▸ **Written task**
Print all of the lines exactly. Any picture among them stays out.

▸ **Stored data**
***

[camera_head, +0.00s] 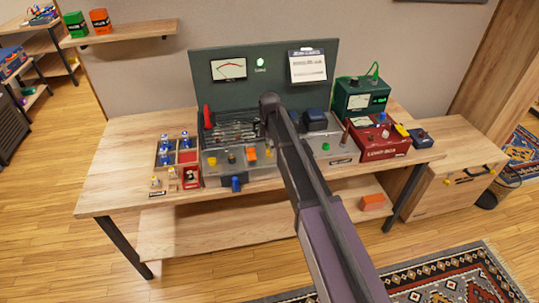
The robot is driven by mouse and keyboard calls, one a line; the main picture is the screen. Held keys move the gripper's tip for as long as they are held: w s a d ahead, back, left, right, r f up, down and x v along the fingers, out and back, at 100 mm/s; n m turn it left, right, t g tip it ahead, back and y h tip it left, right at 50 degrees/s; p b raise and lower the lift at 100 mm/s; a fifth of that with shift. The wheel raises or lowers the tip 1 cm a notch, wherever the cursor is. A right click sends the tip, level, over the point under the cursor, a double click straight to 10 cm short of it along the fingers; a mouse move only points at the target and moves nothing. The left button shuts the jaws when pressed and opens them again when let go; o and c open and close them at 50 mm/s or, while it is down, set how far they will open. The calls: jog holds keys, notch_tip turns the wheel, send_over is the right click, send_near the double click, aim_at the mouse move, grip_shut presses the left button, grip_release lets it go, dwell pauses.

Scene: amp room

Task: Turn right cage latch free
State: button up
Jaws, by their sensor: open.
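A grey amp chassis (225,163) stands on the wooden workbench, left of my arm, with a dark barred cage (230,133) on top. A yellow knob-like part (212,161) sits at the left of its front. An orange part (252,154) sits at the right of its front, close to my arm. I cannot tell which small part is the right cage latch; it may be hidden behind my arm. My arm reaches over the bench and covers the chassis's right side. My gripper does not show.
A parts tray (165,155) with blue-topped pieces stands left of the chassis. Right of my arm are a second grey unit (330,149), a red load box (385,145) and a green meter (360,100). A dark back panel (280,75) rises behind. The bench's left end is clear.

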***

▸ **Exercise response**
[camera_head, +0.00s] 
The robot is driven by mouse and keyboard calls, one a line; the main picture is the screen. Held keys move the gripper's tip for as long as they are held: w s a d ahead, back, left, right, r f up, down and x v along the fingers, out and back, at 100 mm/s; n m turn it left, right, t g tip it ahead, back and y h tip it left, right at 50 degrees/s; p b raise and lower the lift at 100 mm/s; a fifth of that with shift. The wheel raises or lowers the tip 1 cm a notch, wherever the cursor is. A right click sends the tip, level, over the point under the cursor, a double click straight to 10 cm short of it along the fingers; a mouse move only points at the target and moves nothing. The left button shuts the jaws when pressed and opens them again when let go; o and c open and close them at 50 mm/s or, while it is down, set how far they will open. The calls: jog holds keys, notch_tip turns the wheel, send_over is the right click, send_near the double click, aim_at the mouse move, grip_shut presses the left button, grip_release lets it go, dwell pauses.

Scene: amp room

Task: Turn right cage latch free
State: button up
Jaws, by their sensor: open.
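A grey amp chassis (225,163) stands on the wooden workbench, left of my arm, with a dark barred cage (230,133) on top. A yellow knob-like part (212,161) sits at the left of its front. An orange part (252,154) sits at the right of its front, close to my arm. I cannot tell which small part is the right cage latch; it may be hidden behind my arm. My arm reaches over the bench and covers the chassis's right side. My gripper does not show.
A parts tray (165,155) with blue-topped pieces stands left of the chassis. Right of my arm are a second grey unit (330,149), a red load box (385,145) and a green meter (360,100). A dark back panel (280,75) rises behind. The bench's left end is clear.

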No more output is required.